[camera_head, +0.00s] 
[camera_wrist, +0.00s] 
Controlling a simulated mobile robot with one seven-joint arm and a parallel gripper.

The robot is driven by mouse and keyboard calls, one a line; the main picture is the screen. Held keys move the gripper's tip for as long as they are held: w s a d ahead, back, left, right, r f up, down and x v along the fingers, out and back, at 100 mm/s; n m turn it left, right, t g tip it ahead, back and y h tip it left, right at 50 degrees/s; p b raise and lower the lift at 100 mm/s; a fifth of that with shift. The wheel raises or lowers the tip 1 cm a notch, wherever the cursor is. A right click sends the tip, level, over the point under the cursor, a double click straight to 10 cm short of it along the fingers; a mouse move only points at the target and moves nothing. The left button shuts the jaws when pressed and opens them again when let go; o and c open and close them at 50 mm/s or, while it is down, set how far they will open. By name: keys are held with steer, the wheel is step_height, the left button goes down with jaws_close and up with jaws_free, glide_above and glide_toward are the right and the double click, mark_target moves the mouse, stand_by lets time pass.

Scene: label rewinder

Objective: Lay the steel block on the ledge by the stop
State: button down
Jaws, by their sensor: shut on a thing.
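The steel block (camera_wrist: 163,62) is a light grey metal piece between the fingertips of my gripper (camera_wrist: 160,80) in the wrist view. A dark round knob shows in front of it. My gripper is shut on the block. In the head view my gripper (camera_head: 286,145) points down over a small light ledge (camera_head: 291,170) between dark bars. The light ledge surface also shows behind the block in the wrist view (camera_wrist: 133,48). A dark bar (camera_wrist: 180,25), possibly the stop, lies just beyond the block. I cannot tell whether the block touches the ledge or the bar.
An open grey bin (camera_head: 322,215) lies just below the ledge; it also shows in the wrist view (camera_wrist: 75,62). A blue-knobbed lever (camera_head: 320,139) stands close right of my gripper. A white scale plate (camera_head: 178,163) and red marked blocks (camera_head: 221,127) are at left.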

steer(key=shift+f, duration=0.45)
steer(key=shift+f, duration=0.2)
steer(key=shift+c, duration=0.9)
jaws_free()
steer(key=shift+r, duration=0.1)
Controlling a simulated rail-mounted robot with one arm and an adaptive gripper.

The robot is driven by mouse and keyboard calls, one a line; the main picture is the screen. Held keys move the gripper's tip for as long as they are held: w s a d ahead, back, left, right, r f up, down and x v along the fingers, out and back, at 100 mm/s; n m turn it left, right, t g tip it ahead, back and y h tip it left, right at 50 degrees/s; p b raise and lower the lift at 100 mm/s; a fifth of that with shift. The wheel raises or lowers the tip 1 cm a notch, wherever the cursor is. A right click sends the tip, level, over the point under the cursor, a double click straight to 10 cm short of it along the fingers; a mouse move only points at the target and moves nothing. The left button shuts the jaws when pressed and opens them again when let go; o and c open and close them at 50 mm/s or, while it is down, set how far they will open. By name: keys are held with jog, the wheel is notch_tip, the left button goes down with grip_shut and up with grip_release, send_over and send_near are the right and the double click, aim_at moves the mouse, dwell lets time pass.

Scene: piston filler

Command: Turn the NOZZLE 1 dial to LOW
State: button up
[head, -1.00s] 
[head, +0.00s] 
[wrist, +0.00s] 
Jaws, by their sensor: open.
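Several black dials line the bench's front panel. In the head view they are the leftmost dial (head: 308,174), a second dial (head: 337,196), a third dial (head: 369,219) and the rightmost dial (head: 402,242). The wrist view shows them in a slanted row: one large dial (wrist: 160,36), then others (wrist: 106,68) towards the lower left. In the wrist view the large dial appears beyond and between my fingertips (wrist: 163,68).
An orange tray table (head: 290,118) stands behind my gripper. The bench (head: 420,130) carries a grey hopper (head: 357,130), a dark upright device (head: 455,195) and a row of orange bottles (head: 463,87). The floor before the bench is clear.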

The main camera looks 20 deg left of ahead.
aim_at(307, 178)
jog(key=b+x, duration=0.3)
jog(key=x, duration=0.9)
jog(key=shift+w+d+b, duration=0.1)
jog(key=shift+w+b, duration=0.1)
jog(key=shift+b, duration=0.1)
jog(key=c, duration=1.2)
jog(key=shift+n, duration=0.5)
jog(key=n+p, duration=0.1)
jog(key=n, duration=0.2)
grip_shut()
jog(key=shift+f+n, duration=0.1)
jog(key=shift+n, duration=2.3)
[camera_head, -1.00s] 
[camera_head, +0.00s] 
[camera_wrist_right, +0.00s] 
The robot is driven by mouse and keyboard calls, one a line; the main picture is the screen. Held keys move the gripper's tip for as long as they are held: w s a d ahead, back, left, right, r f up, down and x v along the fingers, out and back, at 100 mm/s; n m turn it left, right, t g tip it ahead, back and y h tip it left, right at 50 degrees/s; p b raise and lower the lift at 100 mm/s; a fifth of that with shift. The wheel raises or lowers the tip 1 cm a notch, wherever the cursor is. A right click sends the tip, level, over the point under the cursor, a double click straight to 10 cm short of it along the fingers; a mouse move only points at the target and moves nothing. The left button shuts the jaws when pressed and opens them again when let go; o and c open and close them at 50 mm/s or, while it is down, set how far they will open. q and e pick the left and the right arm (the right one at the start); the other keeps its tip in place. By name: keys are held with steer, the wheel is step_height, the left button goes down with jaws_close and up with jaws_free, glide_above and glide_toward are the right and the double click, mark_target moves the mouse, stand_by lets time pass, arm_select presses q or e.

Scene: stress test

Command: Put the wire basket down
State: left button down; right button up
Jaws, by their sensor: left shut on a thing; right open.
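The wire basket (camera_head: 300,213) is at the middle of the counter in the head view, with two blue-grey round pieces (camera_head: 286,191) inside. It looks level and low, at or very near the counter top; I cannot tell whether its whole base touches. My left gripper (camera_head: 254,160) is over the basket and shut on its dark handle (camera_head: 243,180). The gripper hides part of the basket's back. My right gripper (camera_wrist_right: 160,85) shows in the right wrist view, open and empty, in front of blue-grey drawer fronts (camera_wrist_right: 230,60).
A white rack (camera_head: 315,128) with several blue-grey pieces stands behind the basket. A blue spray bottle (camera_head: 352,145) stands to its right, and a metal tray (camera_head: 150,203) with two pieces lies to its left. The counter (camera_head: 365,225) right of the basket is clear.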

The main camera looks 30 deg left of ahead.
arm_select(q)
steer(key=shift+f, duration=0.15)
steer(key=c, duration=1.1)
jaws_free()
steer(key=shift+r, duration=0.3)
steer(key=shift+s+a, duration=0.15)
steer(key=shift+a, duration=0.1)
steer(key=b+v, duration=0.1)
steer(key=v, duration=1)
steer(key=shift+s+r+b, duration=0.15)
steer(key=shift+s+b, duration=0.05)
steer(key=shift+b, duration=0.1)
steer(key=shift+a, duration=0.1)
-- -- --
- Exercise aim -
Copy out each line in the preceding records that contains "Controlling".

- Written reply -
Controlling a simulated mobile robot with one seven-joint arm and a parallel gripper.
Controlling a simulated rail-mounted robot with one arm and an adaptive gripper.

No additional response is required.